7 p.m. doors, 8 p.m. show

All ages welcome

$23 advance, $25 day of show


Since their formation in London in 1976, the members of Wire have maintained and advanced a musical project which treats the creative potential of a rock band as a fluid, amorphous medium. As removed from self-conscious intellectualism as they are from the inherent conservatism of much rock music, Wire employ their unique, endlessly restless and risk-taking creativity to question every aspect of songwriting, recording and performance. They delight and disturb in equal measure, troubleshooting the circuitry of perfect pop, or patrolling the limits of focused experimentalism. In terms of working together as Wire, the group's members disbanded in 1980, reformed in 1985, disbanded in 1992 and reformed for the second time in 2000. Such sabbaticals from their career as Wire have served to sharpen the group's edge and focus, updating the tactics with which they pursue this shared project.

Wire came to prominence through the cultural revolution of punk in the UK, the effects of which were felt throughout the latter half of the 1970s. Immediately fluent in the language of contrariness and paradox, Wire's very name was both industrial and poetic, blank and eerie. As evidenced by their two tracks on the compilation released in August 1977, The Roxy London WC2 Jan-Apr 77 (the brooding Lowdown and the instantly iconic, neurasthenic mini-drama 12XU) the group made a musical virtue of tension and a lyrical strength of ambiguity.

More than any other group from that period, Wire embraced the purpose of punk as a minting of otherness and newness-as a response to the notion of modernity itself reaching critical mass. From a seamless fusion of contradictions (fast and slow, funny and menacing, soft and loud, gentle and angry, clever and dumb) the group created a singularity of sound and attitude which was utterly distinctive, precision channelled as though to concentrate its energy through highly sophisticated modes of constriction.

This proactive use of constriction could be said to begin with the group's stripped-down instrumentation: two guitars, vocal and drums, as though the mechanics of Wire's engine were race-tuned to reach the sheer speed required by many of the songs. Musically and lyrically, repetition, abbreviation, tempo and acceleration have become a constant in Wire's career-long processes of self-reinvention. 'Monophonic and monorhythmic'- to quote their own description of their epic track, Drill released in 1986.

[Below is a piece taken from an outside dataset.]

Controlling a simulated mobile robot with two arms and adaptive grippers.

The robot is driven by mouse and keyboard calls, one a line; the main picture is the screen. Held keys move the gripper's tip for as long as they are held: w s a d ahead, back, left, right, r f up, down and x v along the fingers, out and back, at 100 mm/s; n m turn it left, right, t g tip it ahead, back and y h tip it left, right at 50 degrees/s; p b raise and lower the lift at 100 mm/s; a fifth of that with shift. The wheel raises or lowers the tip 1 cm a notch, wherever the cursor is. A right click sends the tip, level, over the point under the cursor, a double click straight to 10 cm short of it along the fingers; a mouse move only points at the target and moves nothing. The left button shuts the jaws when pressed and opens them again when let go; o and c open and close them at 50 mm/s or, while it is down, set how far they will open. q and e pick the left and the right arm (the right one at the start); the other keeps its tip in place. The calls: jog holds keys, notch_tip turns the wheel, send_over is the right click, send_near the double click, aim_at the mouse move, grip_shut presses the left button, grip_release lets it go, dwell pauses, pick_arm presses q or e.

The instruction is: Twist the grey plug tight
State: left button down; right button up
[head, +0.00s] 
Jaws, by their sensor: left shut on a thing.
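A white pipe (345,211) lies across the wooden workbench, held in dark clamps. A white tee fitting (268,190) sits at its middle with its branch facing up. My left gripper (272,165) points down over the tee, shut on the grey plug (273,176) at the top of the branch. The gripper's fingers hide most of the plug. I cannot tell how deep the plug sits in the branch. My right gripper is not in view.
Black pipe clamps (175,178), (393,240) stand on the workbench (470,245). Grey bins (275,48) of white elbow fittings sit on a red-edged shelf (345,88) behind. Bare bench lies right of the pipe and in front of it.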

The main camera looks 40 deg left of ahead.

With regard to performance, Wire exchanged the traditional heroicism of live rock for the rhetoric of incitement, while remaining irresistibly entertaining. Two specific performances, within their usual run of concerts, defined the group's determination to maintain newness by confounding audience expectations. The concert known and recorded as Document and Eyewitness took place at the Electric Ballroom, Camden Town on 29th February 1980. While a significant faction of the capacity audience was made up of drunk skinheads baying for Wire speed hits such as 12XU, the group delivered a set of fragmented performance pieces, including masked people wearing paper headdresses, the hitting of a gas cooker with hammers, and the frequent appearance of a track-suited compere whose banter with the crowd ranged from jovial to threatening. These interventions were punctuated by teasing, recognisable fragments of Wire's better known music, the result being a gradually increasing tension between audience and performers which, at that time in such a venue, was genuinely dangerous.

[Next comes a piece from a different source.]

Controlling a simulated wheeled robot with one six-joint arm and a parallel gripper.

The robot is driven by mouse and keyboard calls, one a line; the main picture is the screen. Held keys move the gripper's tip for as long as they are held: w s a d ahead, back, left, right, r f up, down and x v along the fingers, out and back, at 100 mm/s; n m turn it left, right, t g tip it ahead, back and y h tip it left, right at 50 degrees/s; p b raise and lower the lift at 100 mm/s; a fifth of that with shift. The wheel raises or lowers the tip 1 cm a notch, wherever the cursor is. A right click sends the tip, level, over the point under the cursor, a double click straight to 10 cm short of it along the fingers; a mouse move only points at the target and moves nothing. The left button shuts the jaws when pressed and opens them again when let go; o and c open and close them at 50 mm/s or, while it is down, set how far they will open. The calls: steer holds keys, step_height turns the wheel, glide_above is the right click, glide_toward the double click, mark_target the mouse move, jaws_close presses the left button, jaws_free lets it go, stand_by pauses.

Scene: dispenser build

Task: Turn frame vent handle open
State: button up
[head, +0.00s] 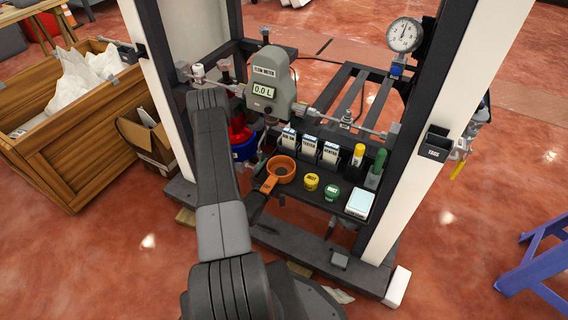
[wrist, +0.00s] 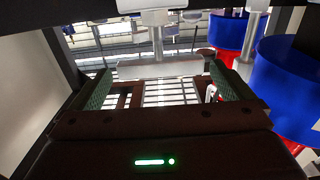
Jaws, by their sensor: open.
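My gripper (wrist: 160,90) is open in the wrist view, its two green-padded fingers apart with nothing held between them. White fittings (wrist: 155,17) on metal stems hang just beyond the fingertips. In the head view, my arm hides the gripper at the left of the frame, close to a white-topped pipe fitting (head: 198,70). No handle is marked as the vent handle, and I cannot tell which fitting it is. A yellow lever (head: 457,172) hangs outside the right post. A small red and white piece (wrist: 212,92) shows by the right finger.
The flow meter (head: 264,88) stands right of my arm. A dark shelf holds an orange ring holder (head: 281,171), bottles and caps. A pressure gauge (head: 404,36) is on the right post. Blue containers (wrist: 285,85) crowd the wrist view's right. A wooden crate (head: 75,145) stands left.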

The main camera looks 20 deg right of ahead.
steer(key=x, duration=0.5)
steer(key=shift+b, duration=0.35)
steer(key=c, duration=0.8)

A previous performance at the Jeanetta Cochrane Theatre, Southampton Row, had included a chorus of anonymous guitarists and an on-stage action painting. Afterwards, the performance continued acoustically in the foyer and eventually morphed into discourse with the audience. Both concerts, vitally, brought the ethos of an art happening such as Gustav Metzger's Symposium of Auto- Destructive Art, from July 1961 (which included the making of a painting with hydrochloric acid on nylon) to a primarily non art-specialist audience of music fans.

Such risk-taking and creative self-scrutiny was continued by Wire's performance, flag:burning, held at the Barbican Centre, London in June 2003. Created in collaboration with the artists Jake and Dinos Chapman, and the designer ES Devlin, 'flag:burning' was entirely within Wire's mission to renew their creativity and their identity through disruption, disturbance and explorations of other media. The first half of the concert presented a performance of Wire's debut album, the legendary Pink Flag (first released in November 1977), played in its entirety. The second-aiming to 'erase' this celebration of Pink Flag's iconic status-was a performance of Wire's then new release, 'send'.

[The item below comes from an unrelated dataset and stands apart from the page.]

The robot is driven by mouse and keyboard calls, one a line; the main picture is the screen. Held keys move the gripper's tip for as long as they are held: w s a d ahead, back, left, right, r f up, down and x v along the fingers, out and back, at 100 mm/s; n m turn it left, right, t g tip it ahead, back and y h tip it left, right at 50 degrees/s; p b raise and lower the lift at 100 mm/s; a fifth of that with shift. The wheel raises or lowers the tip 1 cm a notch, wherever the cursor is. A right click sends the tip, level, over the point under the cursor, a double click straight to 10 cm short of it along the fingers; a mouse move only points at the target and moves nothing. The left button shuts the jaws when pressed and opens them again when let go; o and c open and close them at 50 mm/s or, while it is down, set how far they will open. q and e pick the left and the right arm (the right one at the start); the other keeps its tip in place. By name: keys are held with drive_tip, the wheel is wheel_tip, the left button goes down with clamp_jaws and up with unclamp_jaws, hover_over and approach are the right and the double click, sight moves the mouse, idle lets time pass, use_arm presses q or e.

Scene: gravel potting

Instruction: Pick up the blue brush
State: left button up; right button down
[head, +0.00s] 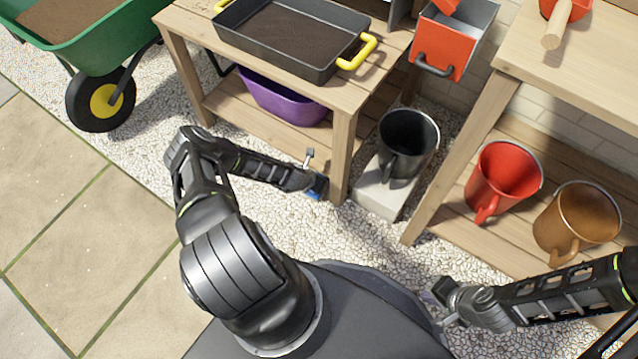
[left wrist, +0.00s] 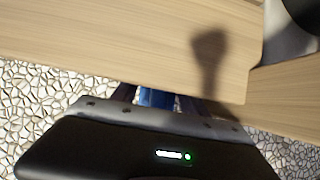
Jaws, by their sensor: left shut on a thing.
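My left gripper (head: 314,184) reaches in from the left in the head view, beside the front leg of the wooden bench. It is shut on the blue brush (head: 319,187), of which only a small blue part shows. In the left wrist view the blue brush (left wrist: 157,97) shows between the dark fingers, mostly hidden by the gripper body. A small pale piece sticks up by the gripper; I cannot tell if it belongs to the brush. My right gripper (head: 437,299) is low at the right, above the gravel, and its jaws are unclear.
The bench leg (head: 343,155) is close to my left gripper. A black bucket (head: 408,140) stands on a pale block (head: 378,196) right of it. A red bucket (head: 505,178) and a brown bucket (head: 577,220) stand on the right shelf. Gravel lies open in front.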

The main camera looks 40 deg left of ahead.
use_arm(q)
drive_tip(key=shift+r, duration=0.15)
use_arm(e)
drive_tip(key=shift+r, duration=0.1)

Pink Flag had defined Wire as a group so taut that their slightest inflection-the pulse of a guitar line, the pared-down percussion of bass drum, snare and hi-hat, the range of Colin Newman's vocal from football terrace shout to jaunty, barrow-boy absurdism-achieved an amplification little short of monolithic. flag:burning confronted the right of such a monolith to even exist-thus summarising the group's career-long triumph as musicians and performers who have turned enquiry into an art-form, balancing intensity and ambiguity, and never allowing either to fall.

Wire have continually made a creative virtue of the various periods during which they have not worked together as a band. Pursuing various solo projects and taking time apart has ensured that when Wire reconvene it is always with the impetus of renewed dynamics and artistic freshness.

The resignation of founder member Bruce Gilbert in 2004 allowed the group a similar pause for thought and reconfiguration. If Wire is regarded as a model for making contemporary music, how might that model be realigned in the wake of such a significant change of personnel?

The answer to this question, in a manner well-suited to Wire's career-long ability to simultaneously create the group's future while curating its past, would arrive in the form of elegantly produced re-issues of Wire's iconic recordings from the 1970s, and the continuation in earnest on the new material that would comprise Read and Burn 3 (2007) and Object 47 (2008). Bruce Gilbert had been involved in the initial work on the tracks for the former, while the latter was made without his involvement. Both records would be an advance and consolidation of Wire's stylistic eclecticism and sheer musical force. Object 47, the group's first release as a three piece, found Wire at their most fluid and elliptical, reprising and enhancing the beguiling forces to be heard on 154 and IBTABA.

A period of live performances followed, featuring guest guitarists Margaret Fiedler-McGinnis and latterly Matthew Simms. This touring schedule was accompanied by a re-issue of the long unavailable Send (2003/2010) and the inauguration of the Legal Bootleg Series, with a DVD recording of Wire's razor sharp performance on 21st July, 1985, at the Bloomsbury Theatre, London - a time in the group's history marked by the instant classic single Our Swimmer and the monolithic Drill. Once again, the curatorial aspect of Wire's on-going definition of itself is pronounced: in the mid-1980s the group had re-emerged to tumultuous acclaim from a sabbatical during which they shed the dead tissue of punk and post-punk, and solidified their identity as a creative unit that could be seen as both contemporary art project and working band. 2008 would also see the publication of Wilson Neate's assiduously researched and scholarly appraisal on Wire's debut album, Pink Flag, published in the 33? series by Continuum.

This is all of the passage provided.